**Required work**
Quote only the lines from the line containing "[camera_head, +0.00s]" to the line containing "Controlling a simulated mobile", with both of those lines included, please, exactly as written.

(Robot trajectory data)
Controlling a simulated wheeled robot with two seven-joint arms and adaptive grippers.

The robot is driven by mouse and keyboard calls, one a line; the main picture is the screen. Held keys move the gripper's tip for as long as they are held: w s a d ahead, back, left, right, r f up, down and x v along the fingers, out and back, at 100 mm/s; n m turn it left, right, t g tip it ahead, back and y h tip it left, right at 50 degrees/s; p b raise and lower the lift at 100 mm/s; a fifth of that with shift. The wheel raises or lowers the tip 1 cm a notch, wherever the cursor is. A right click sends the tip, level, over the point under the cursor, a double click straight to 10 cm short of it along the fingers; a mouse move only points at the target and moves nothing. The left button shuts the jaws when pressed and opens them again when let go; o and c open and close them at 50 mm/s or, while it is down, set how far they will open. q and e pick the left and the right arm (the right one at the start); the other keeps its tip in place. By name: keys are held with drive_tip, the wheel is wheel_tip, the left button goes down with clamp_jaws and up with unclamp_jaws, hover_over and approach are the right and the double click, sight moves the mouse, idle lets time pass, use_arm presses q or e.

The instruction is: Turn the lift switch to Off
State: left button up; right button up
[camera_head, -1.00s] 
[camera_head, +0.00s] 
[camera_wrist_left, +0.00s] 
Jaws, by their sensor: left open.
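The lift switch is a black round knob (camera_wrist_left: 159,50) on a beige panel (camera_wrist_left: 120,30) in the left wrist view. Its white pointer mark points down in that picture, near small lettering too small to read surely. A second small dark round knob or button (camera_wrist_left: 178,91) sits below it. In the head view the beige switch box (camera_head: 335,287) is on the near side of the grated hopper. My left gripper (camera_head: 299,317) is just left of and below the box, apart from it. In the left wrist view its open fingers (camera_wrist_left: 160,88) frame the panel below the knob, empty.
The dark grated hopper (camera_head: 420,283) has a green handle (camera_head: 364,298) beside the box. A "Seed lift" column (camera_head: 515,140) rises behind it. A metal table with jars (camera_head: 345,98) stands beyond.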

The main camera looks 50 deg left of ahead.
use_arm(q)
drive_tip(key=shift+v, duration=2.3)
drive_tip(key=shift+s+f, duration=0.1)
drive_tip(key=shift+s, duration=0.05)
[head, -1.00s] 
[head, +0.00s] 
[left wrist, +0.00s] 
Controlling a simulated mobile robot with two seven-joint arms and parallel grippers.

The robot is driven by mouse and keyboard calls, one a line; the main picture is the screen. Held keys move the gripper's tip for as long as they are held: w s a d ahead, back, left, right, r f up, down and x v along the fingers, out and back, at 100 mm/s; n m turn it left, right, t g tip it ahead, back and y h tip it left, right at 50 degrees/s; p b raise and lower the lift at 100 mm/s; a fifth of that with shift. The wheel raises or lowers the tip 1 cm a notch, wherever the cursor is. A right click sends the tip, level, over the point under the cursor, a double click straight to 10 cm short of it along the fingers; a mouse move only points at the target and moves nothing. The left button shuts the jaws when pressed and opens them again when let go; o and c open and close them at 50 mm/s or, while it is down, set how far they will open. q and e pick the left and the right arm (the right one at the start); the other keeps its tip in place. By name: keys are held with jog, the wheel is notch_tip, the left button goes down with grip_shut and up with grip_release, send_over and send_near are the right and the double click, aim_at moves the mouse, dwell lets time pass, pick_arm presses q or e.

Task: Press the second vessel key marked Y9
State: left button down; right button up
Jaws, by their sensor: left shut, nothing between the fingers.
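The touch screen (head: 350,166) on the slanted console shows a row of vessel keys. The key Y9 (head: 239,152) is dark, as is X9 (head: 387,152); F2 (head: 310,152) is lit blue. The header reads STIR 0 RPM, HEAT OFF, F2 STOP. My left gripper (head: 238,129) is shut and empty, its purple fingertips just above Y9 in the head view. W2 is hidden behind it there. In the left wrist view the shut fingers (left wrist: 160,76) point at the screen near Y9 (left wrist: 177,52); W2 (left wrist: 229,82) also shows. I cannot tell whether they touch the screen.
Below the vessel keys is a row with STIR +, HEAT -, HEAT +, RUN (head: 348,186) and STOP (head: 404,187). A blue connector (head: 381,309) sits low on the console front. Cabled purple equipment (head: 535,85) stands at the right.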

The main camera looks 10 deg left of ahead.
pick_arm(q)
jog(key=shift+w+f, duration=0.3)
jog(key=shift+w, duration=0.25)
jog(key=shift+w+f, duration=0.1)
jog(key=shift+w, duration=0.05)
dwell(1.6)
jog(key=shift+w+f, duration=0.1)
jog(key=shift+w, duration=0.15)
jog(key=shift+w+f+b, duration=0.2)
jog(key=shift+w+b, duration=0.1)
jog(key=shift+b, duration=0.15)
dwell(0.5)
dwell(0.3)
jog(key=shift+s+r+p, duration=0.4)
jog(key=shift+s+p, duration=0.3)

**Worked solution**
[camera_head, +0.00s] 
[camera_wrist_left, +0.00s] 
Jaws, by their sensor: left open.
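The lift switch is a black round knob (camera_wrist_left: 159,50) on a beige panel (camera_wrist_left: 120,30) in the left wrist view. Its white pointer mark points down in that picture, near small lettering too small to read surely. A second small dark round knob or button (camera_wrist_left: 178,91) sits below it. In the head view the beige switch box (camera_head: 335,287) is on the near side of the grated hopper. My left gripper (camera_head: 299,317) is just left of and below the box, apart from it. In the left wrist view its open fingers (camera_wrist_left: 160,88) frame the panel below the knob, empty.
The dark grated hopper (camera_head: 420,283) has a green handle (camera_head: 364,298) beside the box. A "Seed lift" column (camera_head: 515,140) rises behind it. A metal table with jars (camera_head: 345,98) stands beyond.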

The main camera looks 50 deg left of ahead.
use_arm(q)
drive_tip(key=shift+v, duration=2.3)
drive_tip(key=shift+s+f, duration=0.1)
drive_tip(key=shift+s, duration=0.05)
[head, -1.00s] 
[head, +0.00s] 
[left wrist, +0.00s] 
Controlling a simulated mobile robot with two seven-joint arms and parallel grippers.

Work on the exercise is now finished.